Secluded from general society, the often-rebellious students at Miracle Meadows were, in some ways, the "perfect victims," attorney Laurence Banville told the Washington Post. Along with Banville, the two former students who have filed a lawsuit over the alleged abuse at Miracle Meadows are represented by Guy R. Bucci.

In their complaint, the men, now adults, have named the school's founder, Susan Gayle Clark, a former teacher named Tim Arrington, the Seventh-day Adventist Church and Advent Home Learning Center, a second Christian boarding school.
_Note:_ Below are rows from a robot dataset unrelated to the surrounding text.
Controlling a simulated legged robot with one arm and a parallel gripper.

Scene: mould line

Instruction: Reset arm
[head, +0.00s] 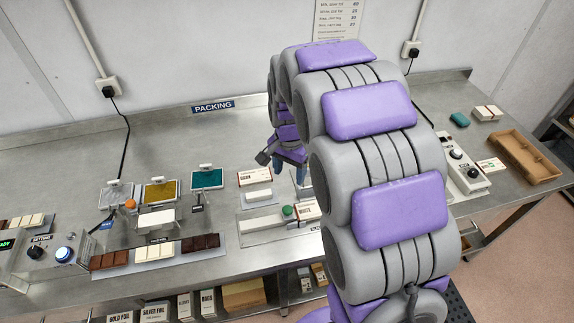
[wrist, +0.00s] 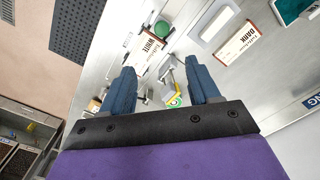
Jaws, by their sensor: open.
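My gripper (wrist: 164,92) shows in the wrist view with its two blue fingers spread apart and nothing held between them. In the head view my purple and grey arm rises over the steel table, and the gripper is partly hidden behind it, above the table's middle. In the wrist view a box marked WHITE (wrist: 151,46), a box marked DARK (wrist: 245,42) and a green knob (wrist: 162,29) lie beyond the fingers. Small parts with a yellow edge show between and below the fingertips; I cannot tell what they are.
The steel table (head: 60,172) carries chocolate bars (head: 155,252), colored trays (head: 160,192), a control box with a blue button (head: 65,255) and, at right, a wooden tray (head: 524,158). A green object (head: 460,119) lies near that tray. Boxes stand on a shelf below. The table's back left is clear.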

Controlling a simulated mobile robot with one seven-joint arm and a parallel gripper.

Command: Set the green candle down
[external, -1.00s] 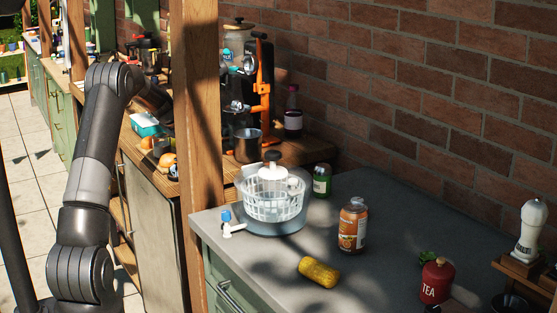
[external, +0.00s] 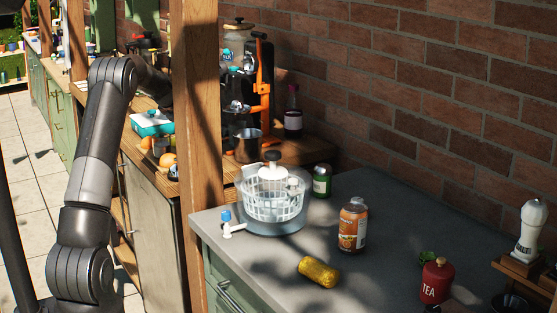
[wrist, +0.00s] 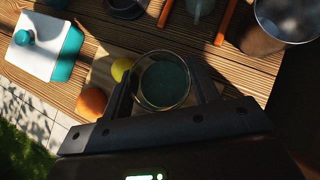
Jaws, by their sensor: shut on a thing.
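The green candle (wrist: 165,84), a dark teal-green fill in a round clear glass, is seen from above in the wrist view. My gripper (wrist: 163,92) is shut on it, one finger on each side of the glass. The candle is over or near a light board on the slatted wooden counter (wrist: 65,78); I cannot tell whether its base touches. In the external view my arm reaches behind the wooden post, and the gripper cannot be made out there.
An orange (wrist: 92,102) and a yellow fruit (wrist: 121,68) lie close left of the candle. A teal-and-white box (wrist: 46,46) stands farther left, a metal pot (wrist: 288,20) at upper right. The wooden post (external: 198,120) blocks part of the external view.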

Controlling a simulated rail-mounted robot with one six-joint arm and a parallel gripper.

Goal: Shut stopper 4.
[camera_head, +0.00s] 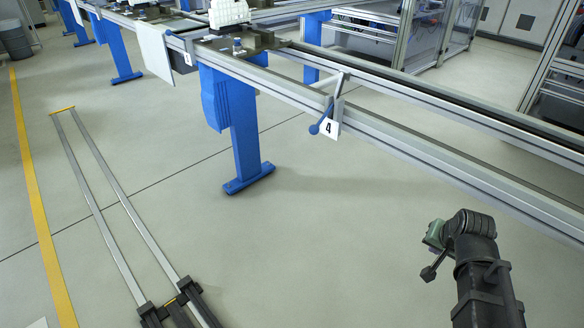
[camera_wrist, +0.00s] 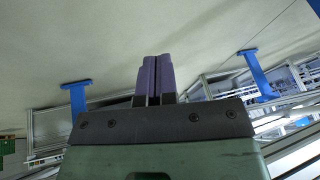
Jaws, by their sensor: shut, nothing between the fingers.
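Stopper 4 (camera_head: 337,98) sits on the near rail of the pallet line, in the upper middle of the head view. Its lever slants down and out from the rail and ends in a blue knob (camera_head: 314,129). A white plate marked "4" (camera_head: 329,128) hangs beside the knob. A light bar of the stopper reaches toward the line's middle. My gripper (camera_wrist: 153,60) shows purple fingers pressed together with nothing between them. In the head view its green body is at the lower right, well apart from the stopper; its fingertips are hidden there. I cannot make out the stopper in the wrist view.
The conveyor's near rail (camera_head: 420,150) runs from upper left to lower right. A blue leg (camera_head: 242,130) supports it. A dark fixture with a white part (camera_head: 228,14) stands on the line left of the stopper. Floor rails (camera_head: 110,190) lie at left. Open floor lies between.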

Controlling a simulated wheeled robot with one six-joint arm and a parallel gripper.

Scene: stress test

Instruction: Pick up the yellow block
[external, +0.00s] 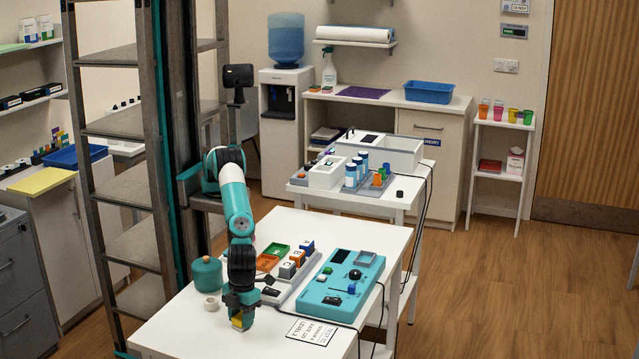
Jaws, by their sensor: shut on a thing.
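My gripper (241,311) hangs pointing down over the front left of the near white table (180,326). It is shut on a small yellow block (238,321), which shows below the fingers. I cannot tell whether the block touches the table or is a little above it. The upper part of the block is hidden by my gripper.
A teal jar (206,273) and a white roll (210,303) stand left of my gripper. A grey tray (309,265) with lettered blocks and a teal panel (341,285) lie to the right. A printed sheet (312,332) lies at the front.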

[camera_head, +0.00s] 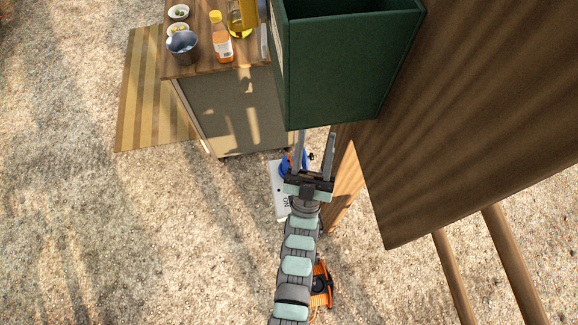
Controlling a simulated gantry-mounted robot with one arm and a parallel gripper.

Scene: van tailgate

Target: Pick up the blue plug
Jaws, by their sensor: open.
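A blue object (286,165), which looks like the blue plug, shows low beside my gripper, just left of its left finger. The finger and gripper body hide part of it, so I cannot tell its full shape or whether the finger touches it. My gripper (316,142) is open, its two fingers pointing up the picture toward the green box. I see nothing held between the fingers.
A dark green box (335,70) and wooden table (480,110) stand close right. A cabinet (230,110) holds bottles and bowls. An orange cable reel (322,285) lies below. Gravel at left is clear.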

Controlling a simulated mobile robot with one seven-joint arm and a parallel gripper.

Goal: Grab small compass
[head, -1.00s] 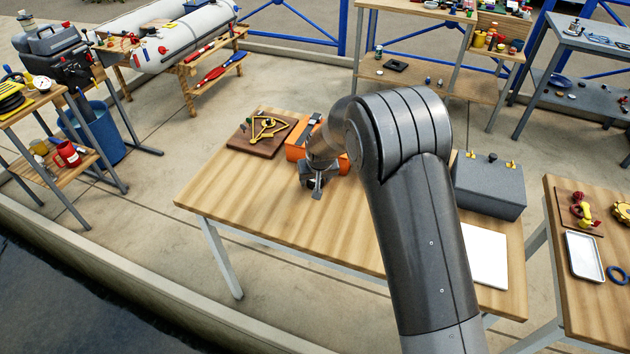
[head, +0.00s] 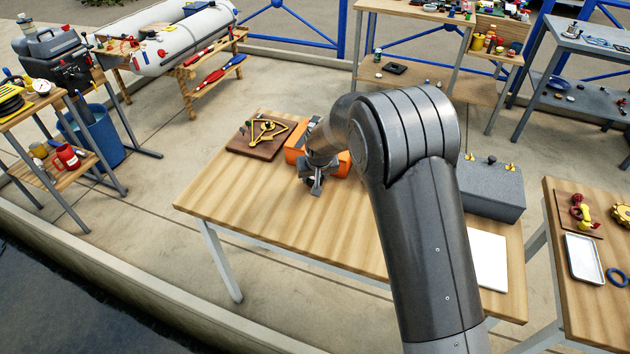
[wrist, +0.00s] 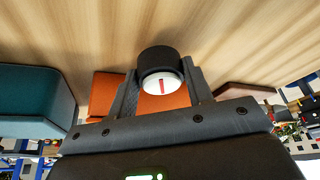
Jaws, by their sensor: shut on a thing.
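The small compass (wrist: 160,82) is a round black-cased thing with a white face and a red needle. It sits between the two fingers of my gripper (wrist: 160,92) in the wrist view. The fingers touch its sides and are shut on it. In the head view my gripper (head: 316,185) is low over the wooden table, in front of an orange box (head: 297,153). The compass is mostly hidden there by the gripper, and I cannot tell whether it touches the table.
A brown board with a yellow sextant-like instrument (head: 268,132) lies behind and left of the gripper. A grey box (head: 490,188) and a white sheet (head: 488,258) are on the table's right. The table's front left (head: 235,205) is clear.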

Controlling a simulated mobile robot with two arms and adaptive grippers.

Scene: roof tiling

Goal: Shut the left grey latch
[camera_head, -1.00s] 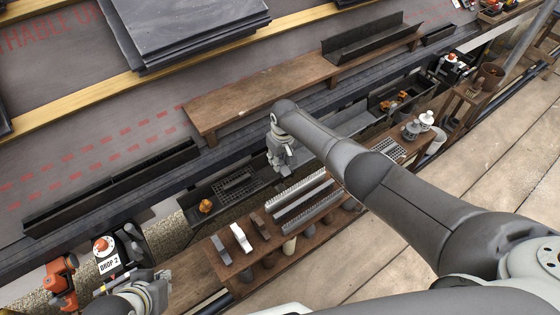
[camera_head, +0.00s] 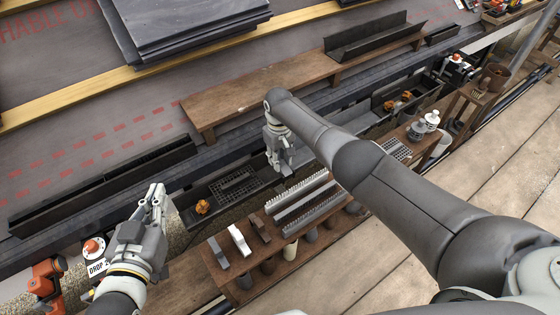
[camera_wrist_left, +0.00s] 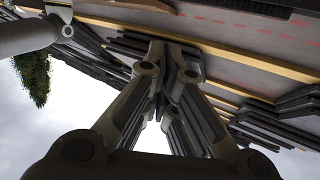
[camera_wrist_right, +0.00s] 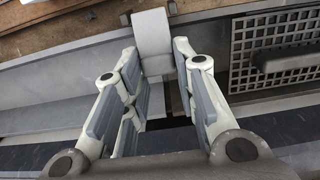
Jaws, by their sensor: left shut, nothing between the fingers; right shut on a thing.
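In the head view my right gripper (camera_head: 281,163) reaches down at the dark gutter trough beside the grate (camera_head: 237,186). I cannot tell whether this piece is the left grey latch or whether that latch is open. My left gripper (camera_head: 156,196) is raised over the lower left, shut and empty. An orange fitting (camera_head: 202,207) sits in the trough, left of the grate.
A wooden shelf holds several grey, white and brown blocks (camera_head: 239,240) and ribbed strips (camera_head: 303,200). A brown plank bench (camera_head: 260,92) stands behind the trough. A slate stack (camera_head: 185,25) lies further up the roof. An orange-topped drop marker (camera_head: 94,248) stands near my left arm.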

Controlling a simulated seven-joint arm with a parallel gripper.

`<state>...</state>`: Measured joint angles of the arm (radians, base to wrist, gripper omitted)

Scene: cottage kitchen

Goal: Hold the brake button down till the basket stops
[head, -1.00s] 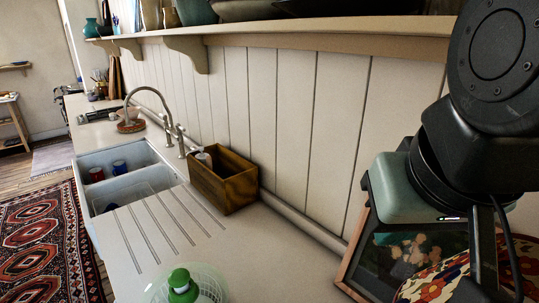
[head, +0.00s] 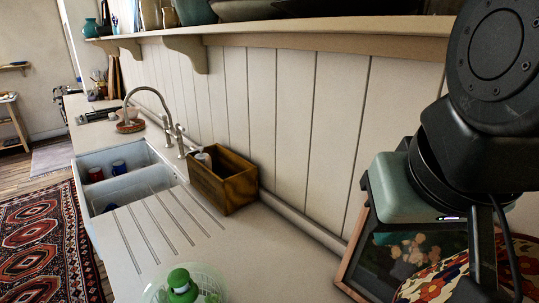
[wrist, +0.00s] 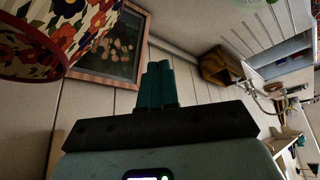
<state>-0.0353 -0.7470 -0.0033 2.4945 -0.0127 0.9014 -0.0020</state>
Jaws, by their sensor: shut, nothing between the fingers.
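The salad spinner (head: 158,291) is at the bottom edge of the head view, cut off by the frame. It has a clear lid with a green knob (head: 181,284) on top, and some green shows inside. I cannot make out a separate brake button. A sliver of the spinner (wrist: 254,2) shows at the top edge of the wrist view. My gripper (wrist: 160,68) is shut and empty, its teal fingers together in the wrist view. It is well apart from the spinner. In the head view its fingertips cannot be made out.
A wooden box (head: 222,181) stands against the panelled wall, beside the sink (head: 128,188) with its tall tap. A framed picture (head: 386,262) and a floral lampshade (head: 450,277) are close to my arm. A shelf (head: 300,37) runs above. The counter between box and spinner is clear.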

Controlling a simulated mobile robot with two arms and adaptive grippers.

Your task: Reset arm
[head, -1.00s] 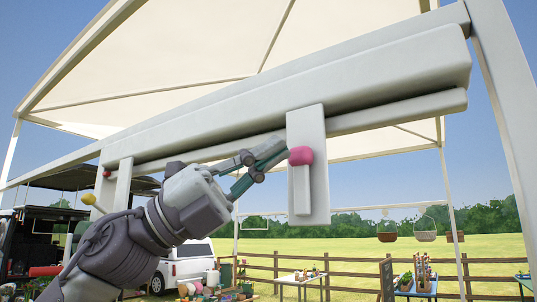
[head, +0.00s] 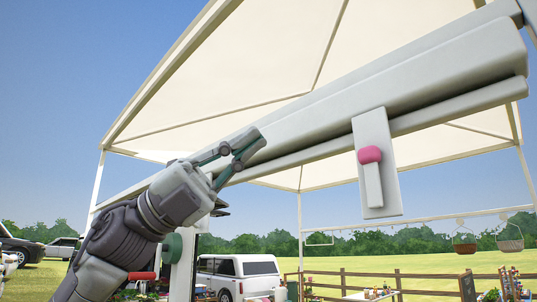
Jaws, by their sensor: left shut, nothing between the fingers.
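My left gripper (head: 247,146) is raised at the left of the head view, in front of the canopy's long grey beam. It is shut and holds nothing. A pink knob (head: 370,155) sits on a pale grey bracket (head: 375,195) that hangs from the beam, to the right of my gripper and clearly apart from it. My right gripper is not in view.
The grey beam (head: 420,85) crosses behind my gripper under a cream canopy (head: 270,60). Hanging baskets (head: 464,243) are at the far right. A white van (head: 240,275) and a wooden fence (head: 430,285) stand beyond. Open sky lies left of the arm.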

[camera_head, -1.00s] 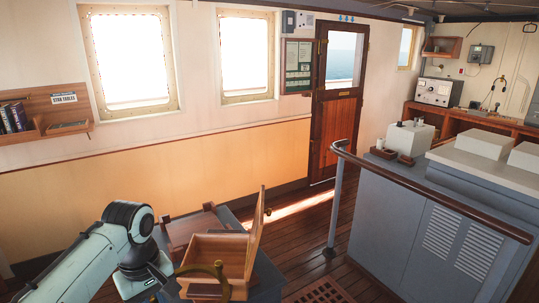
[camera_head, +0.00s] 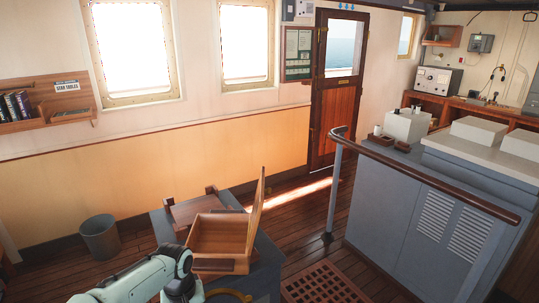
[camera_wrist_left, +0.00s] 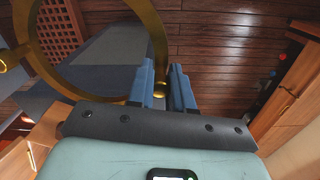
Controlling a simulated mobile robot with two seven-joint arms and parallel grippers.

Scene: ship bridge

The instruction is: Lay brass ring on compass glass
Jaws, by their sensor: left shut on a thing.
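The brass ring (camera_head: 235,294) shows as a yellow arc at the bottom edge of the head view, beside my left wrist. In the left wrist view the ring (camera_wrist_left: 42,65) is large and stands out to the left of the fingers. My left gripper (camera_wrist_left: 164,82) has its two blue fingers shut on a small brass part at the ring's side, and the ring is held clear in the air. In the head view the fingers are hidden below the picture edge. I cannot make out a compass glass in either view. My right gripper is in neither view.
An open wooden box (camera_head: 220,236) with a raised lid stands on a grey-blue stand (camera_head: 268,266) near my left arm. A grey bin (camera_head: 100,238) stands by the wall. A wooden handrail (camera_head: 430,176) runs along the grey console (camera_head: 390,215). Plank floor is clear toward the door.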

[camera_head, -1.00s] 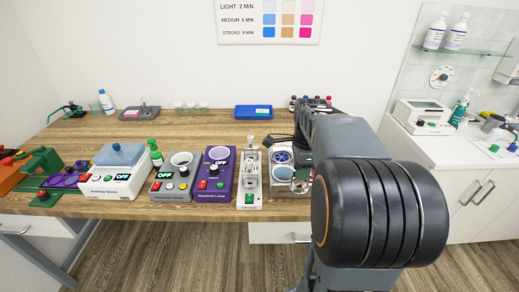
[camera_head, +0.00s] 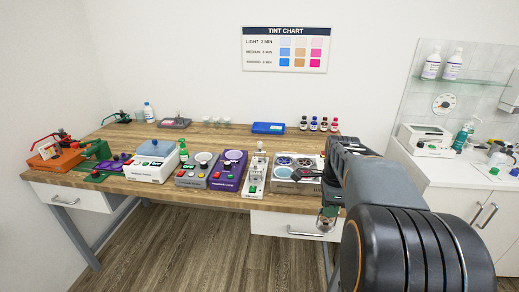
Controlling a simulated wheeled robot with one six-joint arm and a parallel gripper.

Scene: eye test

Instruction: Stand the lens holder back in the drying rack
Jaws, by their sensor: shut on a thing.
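My gripper (camera_head: 328,208) hangs at the lower end of my dark arm, in front of the table's front edge and right of the middle. It is shut on a small metal-framed thing with a green patch (camera_head: 326,222), which looks like the lens holder. It is small, and the jaws partly cover it. It hangs in front of a drawer front, apart from the table top. I cannot pick out the drying rack with certainty; my arm hides the right end of the table.
A tinting unit with round wells (camera_head: 284,173) stands just left of my arm. Left of it are a slim grey instrument (camera_head: 255,175), a purple lamp unit (camera_head: 228,172) and a white-blue device (camera_head: 150,162). A blue tray (camera_head: 268,128) and several bottles (camera_head: 314,124) stand behind.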

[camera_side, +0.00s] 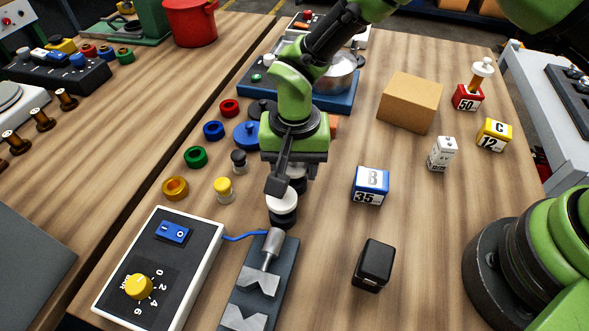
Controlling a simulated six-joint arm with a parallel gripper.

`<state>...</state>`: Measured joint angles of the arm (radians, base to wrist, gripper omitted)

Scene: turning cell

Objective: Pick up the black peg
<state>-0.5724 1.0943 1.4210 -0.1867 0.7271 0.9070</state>
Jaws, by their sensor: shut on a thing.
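My gripper (284,190) points down near the middle of the table and is shut on the black peg (284,220). The peg shows a black lower end below a broad white band, and the near finger hides part of its upper end. It is upright, just behind the far end of a dark grey fixture; I cannot tell whether its lower end touches the table. A smaller dark grey peg (239,161) and a yellow peg (224,190) stand to the left of my gripper.
The dark fixture (262,283) with metal V-blocks and a white control box (160,270) lie in front. Coloured rings (196,157) lie to the left. A blue block (370,186), a black block (374,265) and a cardboard box (410,102) stand to the right.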

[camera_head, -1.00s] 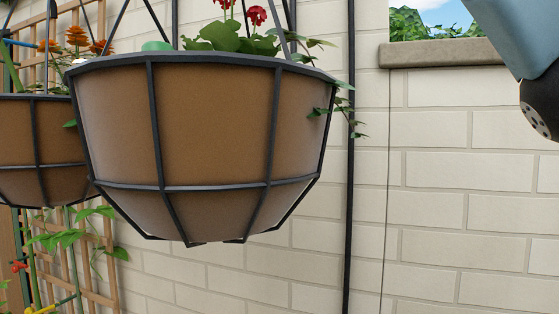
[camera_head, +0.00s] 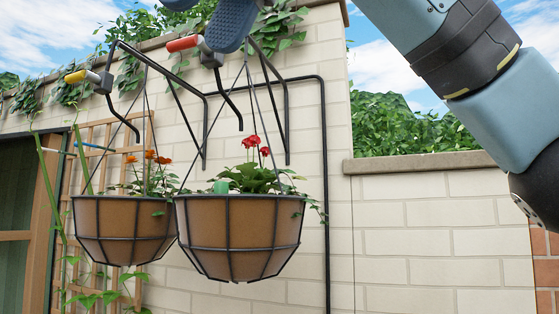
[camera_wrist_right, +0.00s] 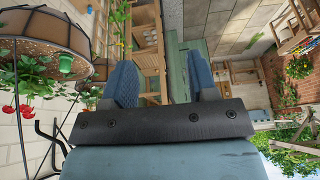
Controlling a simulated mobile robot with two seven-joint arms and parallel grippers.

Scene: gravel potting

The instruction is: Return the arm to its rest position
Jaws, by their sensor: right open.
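My right arm (camera_head: 455,45) comes in from the upper right of the head view. The fingertips of my right gripper (camera_head: 205,14) show at the top edge, in front of the wall and above the hanging baskets; the rest of the hand is out of frame. In the right wrist view the two blue-grey fingers of the right gripper (camera_wrist_right: 163,78) stand wide apart with nothing between them. The gripper is open and empty. My left gripper is in neither view.
Two brown hanging baskets, a nearer one (camera_head: 235,235) with red flowers and a left one (camera_head: 120,230) with orange flowers, hang from black brackets. Red (camera_head: 183,43) and yellow (camera_head: 75,76) crank handles sit near the brackets. A pale brick wall (camera_head: 430,225) stands behind.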

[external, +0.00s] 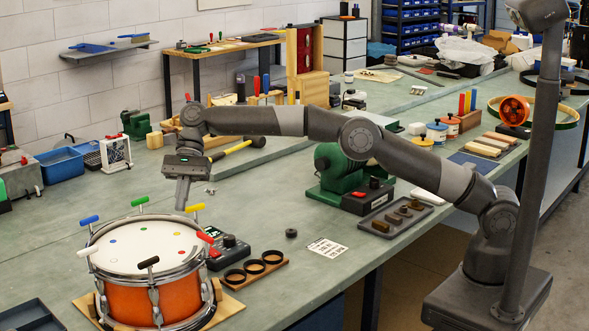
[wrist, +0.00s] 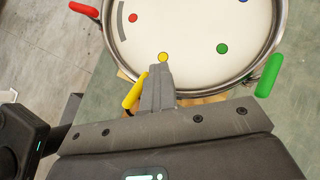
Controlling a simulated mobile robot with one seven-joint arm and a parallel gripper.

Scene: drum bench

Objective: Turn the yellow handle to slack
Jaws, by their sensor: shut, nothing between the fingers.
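The yellow handle (external: 195,207) stands at the far right side of the orange drum's (external: 128,302) rim. In the wrist view the yellow handle (wrist: 135,91) lies just left of my fingers. My gripper (external: 181,207) points down by the rim, close beside the yellow handle; whether it touches cannot be told. In the wrist view my gripper (wrist: 158,70) has its fingers together, empty, reaching toward the yellow dot (wrist: 163,57) on the drumhead. The handle's lower end is partly hidden by my gripper.
Other rim handles are red (external: 205,237), green (external: 140,201), blue (external: 89,219), white (external: 87,251) and black (external: 149,262). A yellow-handled hammer (external: 236,148) lies behind.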

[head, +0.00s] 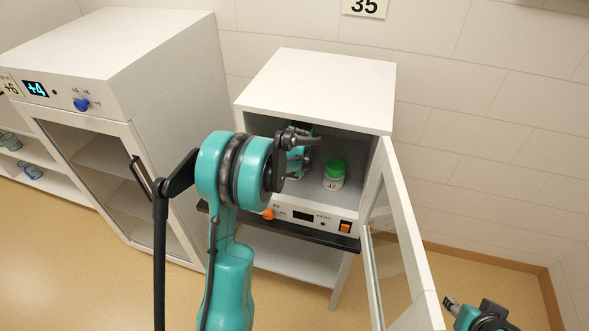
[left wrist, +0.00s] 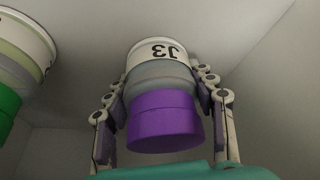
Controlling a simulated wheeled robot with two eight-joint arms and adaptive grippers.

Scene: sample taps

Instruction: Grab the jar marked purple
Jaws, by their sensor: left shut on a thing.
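The jar with the purple lid (left wrist: 165,120) is in the left wrist view, with a white label reading "J3", which appears upside down there. The fingers of my left gripper (left wrist: 162,84) lie along both sides of the jar and are shut on it. In the head view my left gripper (head: 300,160) reaches into the open white cabinet (head: 325,85), and my arm hides the purple-lidded jar. My right gripper (head: 462,312) shows only partly at the lower right, away from the cabinet; its jaw opening is unclear.
A green-lidded jar (head: 334,175) stands in the cabinet, right of my left gripper; it also shows in the left wrist view (left wrist: 14,55). The cabinet's glass door (head: 400,240) stands open at the right. Another closed cabinet (head: 120,65) stands left.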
SDA Sex Abuse Attorney: Despite Closure, Scars Of Alleged Abuse Remain

Miracle Meadows Christian is now closed. The school's state-authorized education status was revoked in 2014, the Charleston Gazette-Mail reports, after numerous complaints of abuse and mistreatment came to the attention of Michael Martirano, West Virginia's Superintendent of Schools.

Martirano shuttered the boarding school and removed its 19 students - all between 10 and 17 years of age - after an investigation conducted by the State's Department of Health and Human Resources discovered that officials at Miracle Meadows had failed to report at least one instance of sexual abuse.

The State's inspection also found evidence that a school janitor had "restrained students in handcuffs until their wrists bled and choked others who misbehaved," according to the Daily Beast.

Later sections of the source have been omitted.